The rules meant people who were not legally permanently settled in the UK were obliged to seek special permission to marry, irrespective of the status of their partner.
But the powers were challenged in April 2006 when three couples alleged their human rights had been breached.
In the first case the home secretary refused permission to marry to Mahmoud Baiai, 37, an Algerian illegal immigrant, and Izabella Trzcinska, 28, from Poland, who was in the UK legally.
The two other cases related to asylum seekers - including one individual who had been told to leave the country, but wanted to marry someone already given protection as a refugee.
All three were later given permission to marry.

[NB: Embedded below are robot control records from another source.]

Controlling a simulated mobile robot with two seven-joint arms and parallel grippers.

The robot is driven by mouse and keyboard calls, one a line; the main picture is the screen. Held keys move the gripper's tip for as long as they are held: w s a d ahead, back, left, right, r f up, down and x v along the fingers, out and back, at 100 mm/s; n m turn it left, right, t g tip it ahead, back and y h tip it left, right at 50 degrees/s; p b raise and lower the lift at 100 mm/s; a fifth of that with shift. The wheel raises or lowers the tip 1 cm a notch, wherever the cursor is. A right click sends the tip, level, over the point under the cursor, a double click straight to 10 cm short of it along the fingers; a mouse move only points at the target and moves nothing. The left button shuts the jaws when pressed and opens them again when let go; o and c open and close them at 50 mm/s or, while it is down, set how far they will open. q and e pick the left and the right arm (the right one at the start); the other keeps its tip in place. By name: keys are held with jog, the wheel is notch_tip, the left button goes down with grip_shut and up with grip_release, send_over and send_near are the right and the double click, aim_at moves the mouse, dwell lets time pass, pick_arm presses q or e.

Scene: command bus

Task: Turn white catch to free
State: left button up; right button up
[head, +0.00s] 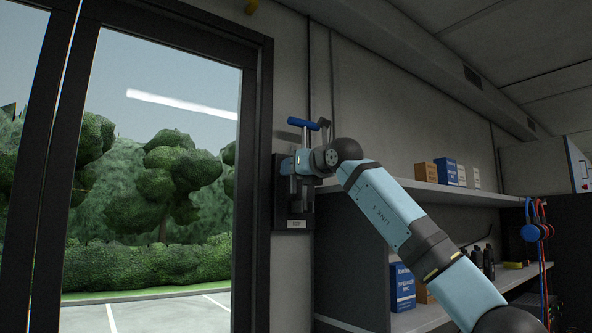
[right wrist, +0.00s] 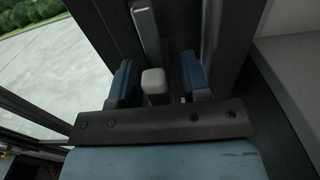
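A pale, whitish catch (right wrist: 153,84) with a rounded block end shows in the right wrist view, with a grey bar (right wrist: 147,32) behind it. My right gripper (right wrist: 158,80) is open, with one blue finger on each side of the catch. The left finger is very close to it; I cannot tell whether they touch. A gap shows on the right side. In the head view my right gripper (head: 288,166) is at a black wall plate (head: 280,210) beside the door frame and hides part of it. My left gripper is not in view.
A blue-topped handle (head: 304,124) stands above the gripper on the wall fitting. A glass door (head: 150,230) is at left. Shelves (head: 470,192) with boxes (head: 446,170) and bottles fill the right. Headphones and cables (head: 537,232) hang at far right.

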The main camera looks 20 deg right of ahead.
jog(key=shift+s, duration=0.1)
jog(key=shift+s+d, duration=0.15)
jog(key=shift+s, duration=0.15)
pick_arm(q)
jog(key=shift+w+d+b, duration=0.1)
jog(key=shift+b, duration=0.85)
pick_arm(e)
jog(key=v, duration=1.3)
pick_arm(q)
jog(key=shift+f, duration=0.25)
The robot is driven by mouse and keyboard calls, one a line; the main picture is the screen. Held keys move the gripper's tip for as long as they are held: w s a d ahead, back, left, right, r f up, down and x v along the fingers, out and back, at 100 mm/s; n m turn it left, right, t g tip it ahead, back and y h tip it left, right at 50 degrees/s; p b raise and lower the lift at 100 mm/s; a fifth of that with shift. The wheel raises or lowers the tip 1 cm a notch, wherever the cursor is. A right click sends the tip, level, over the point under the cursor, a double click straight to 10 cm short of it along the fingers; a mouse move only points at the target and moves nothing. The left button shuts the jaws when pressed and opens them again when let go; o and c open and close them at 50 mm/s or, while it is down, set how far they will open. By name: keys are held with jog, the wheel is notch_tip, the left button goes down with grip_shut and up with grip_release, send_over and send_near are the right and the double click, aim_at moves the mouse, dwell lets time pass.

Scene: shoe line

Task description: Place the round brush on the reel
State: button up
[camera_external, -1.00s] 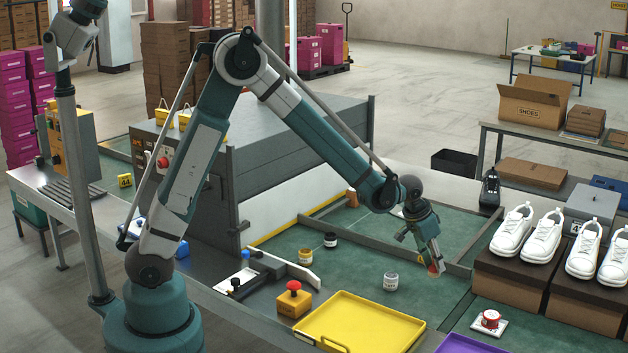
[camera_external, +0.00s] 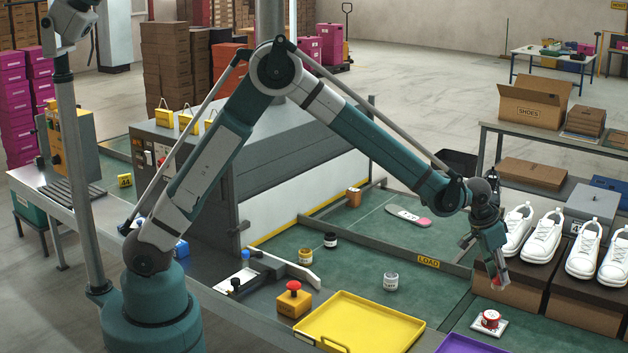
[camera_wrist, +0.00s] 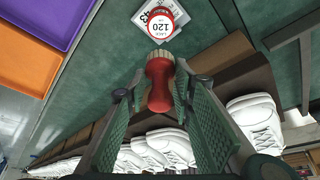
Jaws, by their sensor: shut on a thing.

In his ruling against the Home Office, Lord Bingham said immigration rules, as well as the right to respect for family life under the European Convention, gave protection to some migrants who marry in the UK - even if they had limited or no leave to enter or stay.
He added that the Immigration Directorate had issued instructions, without clear parliamentary approval, to deny permission to marry under certain circumstances.
"The vice of the scheme is that none of these conditions, although of course relevant to immigration status, has any relevance to the genuineness of a proposed marriage," he said.
The ruling was welcomed by some campaigners - the chief executive of the Joint Council for the Welfare of Immigrants, Habib Rahman, said the government's policy was now in "tatters".
He added: "It's a great day for human rights, for justice and for migrant communities... The government will have to go back to the drawing board."
Solicitor Amit Sachdev, who represented three of the claimants in the case, described the marriage legislation as "draconian... misconceived and ill thought-out".
The scale of sham marriages is unknown, although senior registrars suggested that before the new legislation there could have been at least 10,000 a year.
Registrars at Brent Council in north London suggested in 2005 that a fifth of all marriages there were bogus, with officials able to spot couples who barely knew each other.
According to Home Office figures, since the new checks were introduced the number of suspicious marriage reports received from registrars fell from 3,740 in 2004 to fewer than 300 by the end of May 2005.
Between January and August 2006, there were only 149 such reports, it said.